Inktober, created in 2009 by artist Jake Parker, is a month-long drawing challenge where artists around the world draw one drawing per day for the entirety of October, and their sole limitation is that they use ink.
This is my first year attempting this drawing marathon. To help myself maintain interest throughout the month, I broke it down into smaller projects within the 31 days. Starting out with some free-style drawings, I then did a week drawing a comic page a day about an immortal cowboy riding a resurrected t-rex skeleton (why?), closing off the month with thirteen drawings based on James and the Giant Peach by Roald Dahl.
Personally I found the first two weeks were easy. I sketched the base for each drawing the night before so that there was no pressure in figuring out what I was going to ink the next day. After the comic pages it became more difficult.

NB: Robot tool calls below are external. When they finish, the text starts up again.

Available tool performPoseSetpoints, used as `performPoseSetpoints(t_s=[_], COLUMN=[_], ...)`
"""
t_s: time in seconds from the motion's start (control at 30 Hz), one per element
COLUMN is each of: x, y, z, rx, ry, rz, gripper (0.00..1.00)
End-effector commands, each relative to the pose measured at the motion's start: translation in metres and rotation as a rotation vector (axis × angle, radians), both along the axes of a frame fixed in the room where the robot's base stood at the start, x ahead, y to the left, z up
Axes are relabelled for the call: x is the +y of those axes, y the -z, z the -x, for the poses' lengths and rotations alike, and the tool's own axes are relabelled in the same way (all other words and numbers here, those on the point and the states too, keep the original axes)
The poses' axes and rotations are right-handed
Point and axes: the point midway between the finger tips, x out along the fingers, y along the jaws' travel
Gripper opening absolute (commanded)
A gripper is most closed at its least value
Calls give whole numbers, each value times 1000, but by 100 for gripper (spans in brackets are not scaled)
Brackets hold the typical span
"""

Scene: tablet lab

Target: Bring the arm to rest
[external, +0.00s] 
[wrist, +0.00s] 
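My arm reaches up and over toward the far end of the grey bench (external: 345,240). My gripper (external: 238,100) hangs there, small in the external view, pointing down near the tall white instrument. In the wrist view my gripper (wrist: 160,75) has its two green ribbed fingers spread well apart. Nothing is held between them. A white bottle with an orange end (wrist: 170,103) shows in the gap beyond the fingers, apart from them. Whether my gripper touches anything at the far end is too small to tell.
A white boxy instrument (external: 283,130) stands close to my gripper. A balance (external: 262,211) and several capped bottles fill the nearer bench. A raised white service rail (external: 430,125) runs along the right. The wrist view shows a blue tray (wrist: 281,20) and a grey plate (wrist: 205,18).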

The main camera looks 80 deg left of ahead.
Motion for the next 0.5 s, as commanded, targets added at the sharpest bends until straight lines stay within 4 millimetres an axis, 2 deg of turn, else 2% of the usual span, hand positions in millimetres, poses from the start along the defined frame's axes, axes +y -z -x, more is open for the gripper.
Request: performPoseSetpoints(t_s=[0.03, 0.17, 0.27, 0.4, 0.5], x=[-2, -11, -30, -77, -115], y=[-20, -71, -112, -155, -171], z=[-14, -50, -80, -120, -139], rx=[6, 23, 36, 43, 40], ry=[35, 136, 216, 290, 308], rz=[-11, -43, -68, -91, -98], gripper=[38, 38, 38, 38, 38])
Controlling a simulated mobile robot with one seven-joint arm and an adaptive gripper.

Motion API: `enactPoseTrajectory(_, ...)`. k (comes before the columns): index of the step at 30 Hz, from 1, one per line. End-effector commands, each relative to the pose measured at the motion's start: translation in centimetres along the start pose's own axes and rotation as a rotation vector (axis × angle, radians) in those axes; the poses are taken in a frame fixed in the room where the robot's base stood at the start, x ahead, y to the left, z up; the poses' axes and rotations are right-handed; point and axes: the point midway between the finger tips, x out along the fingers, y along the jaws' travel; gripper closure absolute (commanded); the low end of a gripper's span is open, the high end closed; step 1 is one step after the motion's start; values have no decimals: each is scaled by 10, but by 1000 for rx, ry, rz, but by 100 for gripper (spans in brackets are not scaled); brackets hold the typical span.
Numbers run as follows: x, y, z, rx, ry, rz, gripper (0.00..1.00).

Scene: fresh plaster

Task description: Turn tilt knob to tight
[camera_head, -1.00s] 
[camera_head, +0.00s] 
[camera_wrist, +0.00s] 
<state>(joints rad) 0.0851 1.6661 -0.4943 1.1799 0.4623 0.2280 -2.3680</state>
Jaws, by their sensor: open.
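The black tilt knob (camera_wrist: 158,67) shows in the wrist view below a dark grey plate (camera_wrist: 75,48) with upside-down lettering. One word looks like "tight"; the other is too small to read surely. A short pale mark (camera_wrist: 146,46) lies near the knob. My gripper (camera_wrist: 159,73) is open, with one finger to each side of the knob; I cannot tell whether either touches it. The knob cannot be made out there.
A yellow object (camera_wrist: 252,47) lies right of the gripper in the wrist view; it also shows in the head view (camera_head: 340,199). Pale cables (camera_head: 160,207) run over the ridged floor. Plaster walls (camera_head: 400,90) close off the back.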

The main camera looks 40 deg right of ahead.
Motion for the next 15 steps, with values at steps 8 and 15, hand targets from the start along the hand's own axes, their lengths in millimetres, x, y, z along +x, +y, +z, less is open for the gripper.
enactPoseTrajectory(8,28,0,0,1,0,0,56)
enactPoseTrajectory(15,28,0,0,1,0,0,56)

In taking on the design challenge of drawing from a text I had to add time to read the next chapter, sketch concepts, do research, and ink. I also expected more from those drawings. I wanted them to be illustrations – something I could add to my portfolio- so for those ones it would often take an hour to research and sketch, half an hour to sketch, and another hour to ink (more with the centipede).
Around week three I hit a point where the excitement had worn off. It stopped feeling like a race. What was surprising was that, even without the excitement, it was actually easier to sit down at my drawing table and get to work. At that point it had become part of my routine.